We discovered this site, which previous work on the island had not found, during pedestrian survey in 2012, alerted first by the presence of ceramics on the surface and then by suspiciously regular groups of tumbled stone.
Kite aerial photography in 2013 greatly clarified the nature of the stone tumbles, and we have since excavated four units in FC. Roughly circular rooms of dry stone with diameters ranging from 2.5-4m are considered much more characteristic of indigenous Nubian settlement patterns than Egyptian ones, but the picture at FC is complex.
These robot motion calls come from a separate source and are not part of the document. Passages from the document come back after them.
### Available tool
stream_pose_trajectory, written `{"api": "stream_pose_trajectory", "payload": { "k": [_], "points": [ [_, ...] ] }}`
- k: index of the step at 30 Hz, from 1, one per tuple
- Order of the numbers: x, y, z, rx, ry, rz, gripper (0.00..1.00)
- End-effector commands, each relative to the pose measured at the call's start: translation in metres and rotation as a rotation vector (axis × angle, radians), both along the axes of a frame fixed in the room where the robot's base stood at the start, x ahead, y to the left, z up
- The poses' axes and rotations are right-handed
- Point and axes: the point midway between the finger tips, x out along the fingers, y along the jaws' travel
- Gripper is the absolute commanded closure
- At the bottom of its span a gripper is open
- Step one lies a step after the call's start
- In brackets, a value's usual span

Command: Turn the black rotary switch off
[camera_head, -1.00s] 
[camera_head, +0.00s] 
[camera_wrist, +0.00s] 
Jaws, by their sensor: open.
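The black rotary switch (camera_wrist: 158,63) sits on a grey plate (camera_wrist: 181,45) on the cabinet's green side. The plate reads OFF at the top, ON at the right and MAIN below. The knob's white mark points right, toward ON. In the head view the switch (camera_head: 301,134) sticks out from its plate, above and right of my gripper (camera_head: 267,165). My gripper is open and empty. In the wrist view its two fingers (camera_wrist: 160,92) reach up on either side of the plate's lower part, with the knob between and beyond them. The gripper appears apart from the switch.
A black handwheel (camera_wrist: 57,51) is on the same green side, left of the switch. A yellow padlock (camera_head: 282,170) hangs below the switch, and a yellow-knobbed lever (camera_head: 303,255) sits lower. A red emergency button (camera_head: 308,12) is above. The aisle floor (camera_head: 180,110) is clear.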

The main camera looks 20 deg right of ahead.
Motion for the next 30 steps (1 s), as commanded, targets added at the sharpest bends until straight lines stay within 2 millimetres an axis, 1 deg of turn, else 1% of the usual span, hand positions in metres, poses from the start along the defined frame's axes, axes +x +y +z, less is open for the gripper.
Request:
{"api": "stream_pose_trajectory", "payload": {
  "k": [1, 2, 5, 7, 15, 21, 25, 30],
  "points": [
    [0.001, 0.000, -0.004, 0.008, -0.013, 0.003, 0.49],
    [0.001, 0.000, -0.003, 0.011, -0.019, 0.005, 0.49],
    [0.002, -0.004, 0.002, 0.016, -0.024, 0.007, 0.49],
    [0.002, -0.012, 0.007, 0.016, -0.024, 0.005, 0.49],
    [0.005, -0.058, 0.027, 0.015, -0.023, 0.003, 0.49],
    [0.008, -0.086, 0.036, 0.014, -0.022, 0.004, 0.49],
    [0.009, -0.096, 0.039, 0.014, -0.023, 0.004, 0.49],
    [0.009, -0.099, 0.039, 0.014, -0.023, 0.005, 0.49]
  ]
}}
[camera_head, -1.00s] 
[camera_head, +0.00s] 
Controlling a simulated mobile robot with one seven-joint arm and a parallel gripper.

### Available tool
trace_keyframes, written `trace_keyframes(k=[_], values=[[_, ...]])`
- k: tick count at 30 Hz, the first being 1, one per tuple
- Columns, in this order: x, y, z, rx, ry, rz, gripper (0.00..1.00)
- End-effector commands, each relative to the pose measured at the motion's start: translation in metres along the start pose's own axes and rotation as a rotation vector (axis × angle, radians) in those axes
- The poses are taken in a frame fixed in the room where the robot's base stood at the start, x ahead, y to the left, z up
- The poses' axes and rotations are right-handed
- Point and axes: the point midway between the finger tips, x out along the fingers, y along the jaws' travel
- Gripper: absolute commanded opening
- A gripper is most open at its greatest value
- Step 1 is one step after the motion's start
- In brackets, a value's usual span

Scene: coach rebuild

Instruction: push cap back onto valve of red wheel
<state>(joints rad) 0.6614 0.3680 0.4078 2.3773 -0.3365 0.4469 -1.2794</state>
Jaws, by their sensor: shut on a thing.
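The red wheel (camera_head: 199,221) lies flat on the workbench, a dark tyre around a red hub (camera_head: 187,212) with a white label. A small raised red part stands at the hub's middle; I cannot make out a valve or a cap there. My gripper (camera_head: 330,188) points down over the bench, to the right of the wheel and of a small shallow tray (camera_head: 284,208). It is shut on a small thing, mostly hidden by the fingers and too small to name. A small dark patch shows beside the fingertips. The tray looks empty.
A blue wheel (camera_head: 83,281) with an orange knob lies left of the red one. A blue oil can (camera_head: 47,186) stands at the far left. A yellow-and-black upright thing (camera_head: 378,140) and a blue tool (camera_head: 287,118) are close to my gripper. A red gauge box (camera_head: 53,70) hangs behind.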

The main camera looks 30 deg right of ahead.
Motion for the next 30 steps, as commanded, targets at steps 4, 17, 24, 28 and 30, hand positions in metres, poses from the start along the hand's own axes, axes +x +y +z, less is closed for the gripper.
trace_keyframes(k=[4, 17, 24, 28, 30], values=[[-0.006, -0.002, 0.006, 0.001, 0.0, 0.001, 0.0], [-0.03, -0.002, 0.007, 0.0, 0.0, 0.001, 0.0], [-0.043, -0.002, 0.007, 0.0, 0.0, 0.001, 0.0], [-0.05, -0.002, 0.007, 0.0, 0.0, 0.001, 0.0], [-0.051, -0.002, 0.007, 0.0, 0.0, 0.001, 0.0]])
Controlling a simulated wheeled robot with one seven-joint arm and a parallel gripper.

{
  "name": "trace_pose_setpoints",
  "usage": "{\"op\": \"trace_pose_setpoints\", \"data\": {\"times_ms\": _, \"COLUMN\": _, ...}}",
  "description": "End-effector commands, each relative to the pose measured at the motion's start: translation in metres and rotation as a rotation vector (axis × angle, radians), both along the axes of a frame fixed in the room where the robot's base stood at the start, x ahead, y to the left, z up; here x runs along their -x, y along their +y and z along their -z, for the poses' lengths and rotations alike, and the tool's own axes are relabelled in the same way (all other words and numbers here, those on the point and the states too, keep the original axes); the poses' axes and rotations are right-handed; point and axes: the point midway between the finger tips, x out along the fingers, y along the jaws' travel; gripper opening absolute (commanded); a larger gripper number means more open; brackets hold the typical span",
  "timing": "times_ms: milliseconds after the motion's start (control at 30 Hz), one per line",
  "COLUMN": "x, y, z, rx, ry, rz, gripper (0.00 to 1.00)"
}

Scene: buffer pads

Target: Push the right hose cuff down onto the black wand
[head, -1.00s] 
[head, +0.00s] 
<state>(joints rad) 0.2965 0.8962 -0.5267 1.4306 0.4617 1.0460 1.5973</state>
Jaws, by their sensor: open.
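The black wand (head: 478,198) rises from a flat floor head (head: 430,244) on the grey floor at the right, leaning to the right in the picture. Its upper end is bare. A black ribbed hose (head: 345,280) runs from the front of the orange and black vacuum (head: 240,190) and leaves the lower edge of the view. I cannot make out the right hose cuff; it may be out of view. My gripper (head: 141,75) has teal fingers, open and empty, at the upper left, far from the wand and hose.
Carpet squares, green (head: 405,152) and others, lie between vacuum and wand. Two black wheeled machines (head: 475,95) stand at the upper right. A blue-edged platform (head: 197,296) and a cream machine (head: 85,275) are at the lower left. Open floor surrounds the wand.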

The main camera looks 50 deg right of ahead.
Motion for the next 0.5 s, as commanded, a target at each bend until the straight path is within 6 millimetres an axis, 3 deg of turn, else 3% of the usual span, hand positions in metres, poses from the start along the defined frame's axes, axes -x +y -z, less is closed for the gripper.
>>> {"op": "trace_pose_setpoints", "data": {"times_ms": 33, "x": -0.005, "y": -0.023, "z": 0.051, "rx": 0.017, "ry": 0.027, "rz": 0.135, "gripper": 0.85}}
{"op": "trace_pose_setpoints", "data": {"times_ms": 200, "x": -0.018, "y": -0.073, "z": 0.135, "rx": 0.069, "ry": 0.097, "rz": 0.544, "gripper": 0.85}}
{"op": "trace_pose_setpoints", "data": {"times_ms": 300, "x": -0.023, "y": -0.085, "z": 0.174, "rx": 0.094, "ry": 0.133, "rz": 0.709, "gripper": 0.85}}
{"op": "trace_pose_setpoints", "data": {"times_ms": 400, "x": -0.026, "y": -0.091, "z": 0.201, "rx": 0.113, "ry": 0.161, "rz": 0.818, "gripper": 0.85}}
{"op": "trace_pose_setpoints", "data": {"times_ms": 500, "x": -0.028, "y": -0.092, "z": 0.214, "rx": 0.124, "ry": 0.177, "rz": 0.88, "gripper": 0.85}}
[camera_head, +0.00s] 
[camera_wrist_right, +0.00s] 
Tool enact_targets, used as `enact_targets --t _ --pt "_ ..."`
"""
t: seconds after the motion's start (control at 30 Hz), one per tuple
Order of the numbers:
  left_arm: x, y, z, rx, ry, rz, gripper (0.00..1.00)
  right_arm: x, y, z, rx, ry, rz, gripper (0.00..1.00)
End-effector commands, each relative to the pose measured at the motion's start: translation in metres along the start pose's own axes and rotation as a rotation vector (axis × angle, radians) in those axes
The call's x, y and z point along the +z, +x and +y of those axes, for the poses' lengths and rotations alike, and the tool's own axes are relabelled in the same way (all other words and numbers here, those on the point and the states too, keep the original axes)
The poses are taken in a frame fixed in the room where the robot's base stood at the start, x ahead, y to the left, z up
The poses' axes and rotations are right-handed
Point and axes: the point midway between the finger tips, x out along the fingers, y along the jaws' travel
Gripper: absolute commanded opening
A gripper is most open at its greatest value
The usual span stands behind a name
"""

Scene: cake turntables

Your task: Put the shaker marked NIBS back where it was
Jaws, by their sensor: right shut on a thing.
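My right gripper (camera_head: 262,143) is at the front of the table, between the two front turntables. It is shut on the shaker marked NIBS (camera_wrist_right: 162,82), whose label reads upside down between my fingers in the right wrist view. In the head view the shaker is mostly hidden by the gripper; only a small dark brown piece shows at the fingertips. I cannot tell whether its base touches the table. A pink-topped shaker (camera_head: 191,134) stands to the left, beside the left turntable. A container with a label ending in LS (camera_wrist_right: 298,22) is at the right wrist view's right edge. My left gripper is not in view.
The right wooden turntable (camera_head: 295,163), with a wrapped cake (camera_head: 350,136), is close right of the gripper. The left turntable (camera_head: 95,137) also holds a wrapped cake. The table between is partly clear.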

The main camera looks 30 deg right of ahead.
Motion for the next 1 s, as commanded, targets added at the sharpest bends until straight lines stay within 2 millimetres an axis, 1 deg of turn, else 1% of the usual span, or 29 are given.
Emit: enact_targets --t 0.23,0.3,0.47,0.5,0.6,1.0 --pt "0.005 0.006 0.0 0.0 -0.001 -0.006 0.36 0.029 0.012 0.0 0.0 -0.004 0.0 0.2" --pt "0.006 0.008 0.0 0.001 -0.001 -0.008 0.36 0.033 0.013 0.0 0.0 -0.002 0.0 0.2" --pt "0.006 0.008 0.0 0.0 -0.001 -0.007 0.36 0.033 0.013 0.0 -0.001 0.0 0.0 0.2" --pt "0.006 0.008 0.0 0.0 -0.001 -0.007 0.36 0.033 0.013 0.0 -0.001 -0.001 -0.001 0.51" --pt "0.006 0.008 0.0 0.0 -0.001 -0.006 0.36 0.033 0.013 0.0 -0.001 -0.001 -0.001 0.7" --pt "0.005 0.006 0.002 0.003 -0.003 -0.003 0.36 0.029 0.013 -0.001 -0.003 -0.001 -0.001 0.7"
The first area excavated revealed that the tumbled stones were indeed part of a dry-stone construction with a D-shaped base. There were not enough stones present to have built high walls, suggesting that the upper portions of the hut were constructed in perishable materials. One of the interior corners of the hut had the remains of a hearth, and two trash-pits outside the doorway contained a wealth of broken ceramics. A short wall attached to the outside of the hut seems to have served as a wind-break to create a small storage area; in its lee we found remains of large vessels. The hut was badly eroded and its deposits had been further eroded by spiders tunneling and tree roots since the level of the water rose. No notable stratigraphy was present, but all of the recovered ceramics were familiar Egyptian types and wares that are also found at the fortress.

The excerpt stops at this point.